# Data section
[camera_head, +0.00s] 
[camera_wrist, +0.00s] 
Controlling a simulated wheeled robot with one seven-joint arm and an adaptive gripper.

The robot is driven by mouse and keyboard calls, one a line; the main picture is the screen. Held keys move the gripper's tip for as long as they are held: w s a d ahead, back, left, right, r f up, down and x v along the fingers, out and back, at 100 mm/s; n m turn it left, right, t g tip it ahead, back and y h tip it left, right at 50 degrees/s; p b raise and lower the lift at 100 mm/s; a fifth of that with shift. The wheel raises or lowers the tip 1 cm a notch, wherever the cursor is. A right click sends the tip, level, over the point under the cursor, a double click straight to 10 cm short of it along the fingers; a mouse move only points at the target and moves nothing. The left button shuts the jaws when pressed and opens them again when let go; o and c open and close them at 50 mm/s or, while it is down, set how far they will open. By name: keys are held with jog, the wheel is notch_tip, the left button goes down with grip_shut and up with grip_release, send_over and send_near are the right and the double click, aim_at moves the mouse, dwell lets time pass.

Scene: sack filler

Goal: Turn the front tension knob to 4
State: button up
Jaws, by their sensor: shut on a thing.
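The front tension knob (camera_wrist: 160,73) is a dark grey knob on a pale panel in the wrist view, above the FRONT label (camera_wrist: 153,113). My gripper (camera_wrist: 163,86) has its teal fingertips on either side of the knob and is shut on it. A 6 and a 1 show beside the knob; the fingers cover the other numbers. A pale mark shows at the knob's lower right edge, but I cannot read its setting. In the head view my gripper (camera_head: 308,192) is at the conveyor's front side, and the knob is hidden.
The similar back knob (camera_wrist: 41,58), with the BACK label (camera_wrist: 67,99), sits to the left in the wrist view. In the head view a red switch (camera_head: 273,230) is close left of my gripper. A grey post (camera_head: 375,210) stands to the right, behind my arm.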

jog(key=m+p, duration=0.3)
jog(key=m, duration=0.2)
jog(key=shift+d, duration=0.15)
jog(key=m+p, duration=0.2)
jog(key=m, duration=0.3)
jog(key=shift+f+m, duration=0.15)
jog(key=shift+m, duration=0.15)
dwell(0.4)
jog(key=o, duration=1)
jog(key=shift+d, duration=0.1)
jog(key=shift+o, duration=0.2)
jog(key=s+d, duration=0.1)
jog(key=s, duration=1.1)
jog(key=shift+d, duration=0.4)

# Instruction
Nothing in the data may differ; print all of it exactly as written.

# Task output
[camera_head, +0.00s] 
[camera_wrist, +0.00s] 
Controlling a simulated wheeled robot with one seven-joint arm and an adaptive gripper.

The robot is driven by mouse and keyboard calls, one a line; the main picture is the screen. Held keys move the gripper's tip for as long as they are held: w s a d ahead, back, left, right, r f up, down and x v along the fingers, out and back, at 100 mm/s; n m turn it left, right, t g tip it ahead, back and y h tip it left, right at 50 degrees/s; p b raise and lower the lift at 100 mm/s; a fifth of that with shift. The wheel raises or lowers the tip 1 cm a notch, wherever the cursor is. A right click sends the tip, level, over the point under the cursor, a double click straight to 10 cm short of it along the fingers; a mouse move only points at the target and moves nothing. The left button shuts the jaws when pressed and opens them again when let go; o and c open and close them at 50 mm/s or, while it is down, set how far they will open. By name: keys are held with jog, the wheel is notch_tip, the left button goes down with grip_shut and up with grip_release, send_over and send_near are the right and the double click, aim_at moves the mouse, dwell lets time pass.

Scene: sack filler

Goal: Turn the front tension knob to 4
State: button up
Jaws, by their sensor: shut on a thing.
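The front tension knob (camera_wrist: 160,73) is a dark grey knob on a pale panel in the wrist view, above the FRONT label (camera_wrist: 153,113). My gripper (camera_wrist: 163,86) has its teal fingertips on either side of the knob and is shut on it. A 6 and a 1 show beside the knob; the fingers cover the other numbers. A pale mark shows at the knob's lower right edge, but I cannot read its setting. In the head view my gripper (camera_head: 308,192) is at the conveyor's front side, and the knob is hidden.
The similar back knob (camera_wrist: 41,58), with the BACK label (camera_wrist: 67,99), sits to the left in the wrist view. In the head view a red switch (camera_head: 273,230) is close left of my gripper. A grey post (camera_head: 375,210) stands to the right, behind my arm.

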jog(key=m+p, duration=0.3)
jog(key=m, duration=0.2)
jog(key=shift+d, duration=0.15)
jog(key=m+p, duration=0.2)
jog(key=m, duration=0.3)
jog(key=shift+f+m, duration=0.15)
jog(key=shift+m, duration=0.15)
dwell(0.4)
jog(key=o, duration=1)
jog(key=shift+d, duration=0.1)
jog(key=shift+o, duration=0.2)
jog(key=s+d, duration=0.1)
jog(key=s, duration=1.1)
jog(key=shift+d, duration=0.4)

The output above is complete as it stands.